About the Role
We are looking for a Systems or Solutions Architect with deep expertise in networking, infrastructure-as-a-service (IaaS), and cloud-scale system design to help architect and optimize AI/ML infrastructure.
The ideal candidate combines strong fundamentals in cloud architecture (AWS or equivalent), networking, compute, and storage, with hands-on experience in Kubernetes, observability, and automation.
You’ll design scalable systems that support large AI workloads — enabling efficient training, inference, and data pipelines across distributed environments.
Key Responsibilities
- Architect and scale AI/ML infrastructure across public cloud (AWS / Azure / GCP) and hybrid environments.
- Design and optimize compute, storage, and network topologies for distributed training and inference clusters.
- Build and manage containerized environments using Kubernetes, Docker, and Helm.

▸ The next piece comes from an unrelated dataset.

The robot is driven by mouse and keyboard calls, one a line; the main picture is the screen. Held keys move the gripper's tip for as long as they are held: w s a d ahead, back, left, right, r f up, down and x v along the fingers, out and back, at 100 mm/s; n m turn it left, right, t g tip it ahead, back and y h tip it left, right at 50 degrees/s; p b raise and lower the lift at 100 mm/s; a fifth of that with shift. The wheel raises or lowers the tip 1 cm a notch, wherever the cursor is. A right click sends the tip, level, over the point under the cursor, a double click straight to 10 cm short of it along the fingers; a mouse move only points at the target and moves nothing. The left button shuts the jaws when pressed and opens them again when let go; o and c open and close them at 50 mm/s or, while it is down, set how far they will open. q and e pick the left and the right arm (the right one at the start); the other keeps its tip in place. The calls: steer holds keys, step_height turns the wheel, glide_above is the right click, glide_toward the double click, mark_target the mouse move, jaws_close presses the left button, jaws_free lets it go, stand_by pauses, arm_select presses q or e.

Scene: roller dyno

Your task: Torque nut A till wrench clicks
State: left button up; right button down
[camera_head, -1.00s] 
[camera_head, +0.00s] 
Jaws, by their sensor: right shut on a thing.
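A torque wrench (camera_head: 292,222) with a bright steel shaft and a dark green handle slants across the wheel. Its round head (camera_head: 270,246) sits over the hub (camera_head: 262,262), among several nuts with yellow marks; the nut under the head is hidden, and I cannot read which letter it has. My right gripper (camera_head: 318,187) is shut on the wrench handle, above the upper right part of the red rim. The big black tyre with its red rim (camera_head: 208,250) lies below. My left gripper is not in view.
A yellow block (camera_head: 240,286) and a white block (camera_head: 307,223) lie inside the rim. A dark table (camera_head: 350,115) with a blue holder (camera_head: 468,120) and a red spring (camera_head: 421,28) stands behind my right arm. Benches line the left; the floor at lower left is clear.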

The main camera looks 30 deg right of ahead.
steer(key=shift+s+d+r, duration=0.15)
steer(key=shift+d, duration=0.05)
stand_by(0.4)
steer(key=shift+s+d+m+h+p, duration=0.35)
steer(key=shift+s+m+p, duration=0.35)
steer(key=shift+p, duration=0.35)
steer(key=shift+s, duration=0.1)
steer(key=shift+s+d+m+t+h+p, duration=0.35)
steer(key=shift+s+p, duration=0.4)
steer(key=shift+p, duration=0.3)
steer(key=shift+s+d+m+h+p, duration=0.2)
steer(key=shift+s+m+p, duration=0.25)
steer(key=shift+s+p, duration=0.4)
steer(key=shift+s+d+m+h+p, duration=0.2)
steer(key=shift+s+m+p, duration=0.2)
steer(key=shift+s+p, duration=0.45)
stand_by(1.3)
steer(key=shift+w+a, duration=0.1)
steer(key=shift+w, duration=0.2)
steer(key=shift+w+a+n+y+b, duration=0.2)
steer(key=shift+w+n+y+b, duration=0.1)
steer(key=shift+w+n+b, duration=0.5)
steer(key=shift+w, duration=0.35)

- Develop automation frameworks for provisioning, scaling, and monitoring infrastructure using Python, Go, and IaC (Terraform / CloudFormation).

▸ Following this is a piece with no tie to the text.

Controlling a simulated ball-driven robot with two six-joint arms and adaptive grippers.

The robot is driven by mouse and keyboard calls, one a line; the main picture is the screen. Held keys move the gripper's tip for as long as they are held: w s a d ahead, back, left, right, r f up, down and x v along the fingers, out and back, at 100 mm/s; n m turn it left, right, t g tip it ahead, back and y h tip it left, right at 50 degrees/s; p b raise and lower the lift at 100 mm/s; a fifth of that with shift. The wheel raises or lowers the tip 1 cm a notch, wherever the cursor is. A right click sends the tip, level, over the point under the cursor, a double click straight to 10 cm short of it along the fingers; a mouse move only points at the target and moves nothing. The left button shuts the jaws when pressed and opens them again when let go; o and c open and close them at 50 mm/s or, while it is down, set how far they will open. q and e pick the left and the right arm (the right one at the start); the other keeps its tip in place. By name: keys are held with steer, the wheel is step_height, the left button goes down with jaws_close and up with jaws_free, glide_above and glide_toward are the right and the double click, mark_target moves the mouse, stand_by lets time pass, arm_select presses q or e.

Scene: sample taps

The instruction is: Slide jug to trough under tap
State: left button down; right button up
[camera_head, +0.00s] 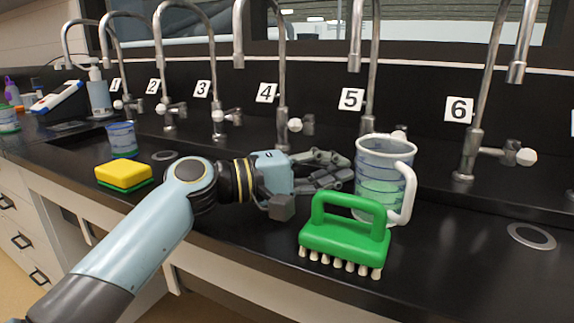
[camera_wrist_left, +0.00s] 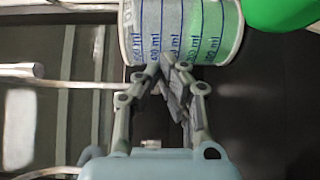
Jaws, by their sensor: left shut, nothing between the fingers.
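A clear jug (camera_head: 378,178) with blue markings and a white handle stands upright on the black bench, between the labels 5 and 6. Its marked side (camera_wrist_left: 185,30) fills the top of the left wrist view. My left gripper (camera_head: 342,168) is shut and empty at the left side of the jug. Its fingertips (camera_wrist_left: 170,72) are at the jug's wall; I cannot tell whether they touch. Tap 6 (camera_head: 480,110) rises behind and right of the jug. A round grey-rimmed drain (camera_head: 532,236) lies in the bench to the right. My right gripper is not in view.
A green brush (camera_head: 345,232) stands close in front of the jug. A yellow and green sponge (camera_head: 124,175) and a blue-marked beaker (camera_head: 122,140) are at the left. More taps line the back. The bench right of the jug is mostly clear.

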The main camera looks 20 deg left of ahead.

- Partner with data science and ML Ops teams to align AI infrastructure requirements (GPU/CPU scaling, caching, throughput, latency).

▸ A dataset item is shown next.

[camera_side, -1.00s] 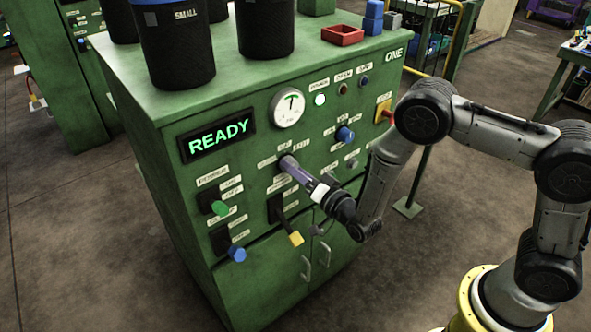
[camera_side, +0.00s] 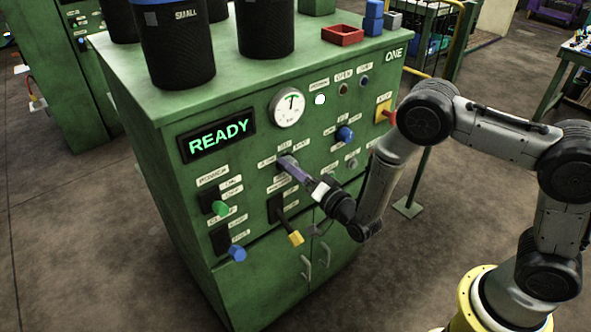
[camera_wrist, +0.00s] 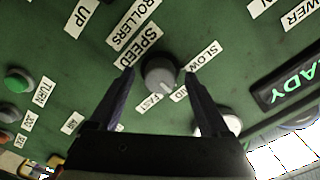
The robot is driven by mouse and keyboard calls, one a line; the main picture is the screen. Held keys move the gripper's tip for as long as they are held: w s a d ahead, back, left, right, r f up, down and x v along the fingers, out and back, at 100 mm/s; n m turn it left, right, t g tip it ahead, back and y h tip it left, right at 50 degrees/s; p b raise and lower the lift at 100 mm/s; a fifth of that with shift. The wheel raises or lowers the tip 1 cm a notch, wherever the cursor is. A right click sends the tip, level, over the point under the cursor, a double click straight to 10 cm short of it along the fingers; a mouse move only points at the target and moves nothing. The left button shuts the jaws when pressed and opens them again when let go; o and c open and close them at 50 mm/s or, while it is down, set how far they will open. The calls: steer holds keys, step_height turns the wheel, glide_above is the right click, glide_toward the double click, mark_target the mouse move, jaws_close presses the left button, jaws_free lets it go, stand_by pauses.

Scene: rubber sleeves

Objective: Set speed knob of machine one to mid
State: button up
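Machine ONE (camera_side: 345,90) is a green cabinet with a control panel. In the wrist view its grey round speed knob (camera_wrist: 160,72) sits beside the SPEED label (camera_wrist: 140,50), with SLOW (camera_wrist: 198,73), MID and FAST (camera_wrist: 152,103) labels around it. A light mark on the knob faces the lower right, roughly toward MID or FAST; I cannot tell exactly which. My gripper (camera_wrist: 161,75) is open, one finger on each side of the knob, with a visible gap at each side. In the side view my gripper (camera_side: 284,163) reaches the panel and hides the knob.
A READY display (camera_side: 218,138) and a round gauge (camera_side: 287,107) are above. A blue knob (camera_side: 345,133) is to the right, and a lever with a yellow handle (camera_side: 295,238) hangs just below my gripper. Green (camera_side: 220,208) and blue (camera_side: 237,253) controls are at lower left.

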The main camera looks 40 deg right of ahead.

- Implement observability, logging, and tracing using Prometheus, Grafana, CloudWatch, or Open Telemetry.
- Drive networking automation (BGP, routing, load balancing, VPNs, service meshes) using software-defined networking (SDN) and modern APIs.
- Lead performance, reliability, and cost-optimization efforts for AI training and inference pipelines.
- Collaborate cross-functionally with product, platform, and operations teams to ensure secure, performant, and resilient infrastructure.
Required Qualifications
- Knowledge of AI/ML infrastructure patterns, including distributed training, inference pipelines, and GPU orchestration.
- Bachelor’s or Master’s degree in Computer Science, Information Technology, or related field.
- 10+ years of experience in systems, infrastructure, or solutions architecture roles.
Deep understanding of:
- Cloud architecture: AWS (preferred), Azure, or GCP
- Networking: VPC, Transit Gateway, DNS, routing, peering, load balancing, VPN
- Compute and storage: EC2, ECS/EKS, S3, EBS, EFS, FSx, caching systems
- Core infrastructure: virtualization, containers, distributed systems, and OS-level tuning
- Proficiency in Linux systems engineering and scripting with Python and Bash.
- Experience with Kubernetes (EKS/GKE/AKS) for large-scale workload orchestration.
- Experience with Go (Golang) for infrastructure or network automation.
- Familiarity with Infrastructure-as-Code (IaC) tools like Terraform, Ansible, or CloudFormation.
- Experience implementing monitoring and observability systems (Prometheus, Grafana, ELK, Datadog, CloudWatch).
Preferred Qualifications
- Experience with DevOps and MLOps ecosystems (SageMaker, Kubeflow, MLflow, Airflow).
- AWS or cloud certifications such as Solutions Architect Professional or Advanced Networking Specialty.
- Experience in performance benchmarking, security hardening, and cost optimization for compute-intensive workloads.
- Strong collaboration skills and ability to communicate complex infrastructure concepts clearly.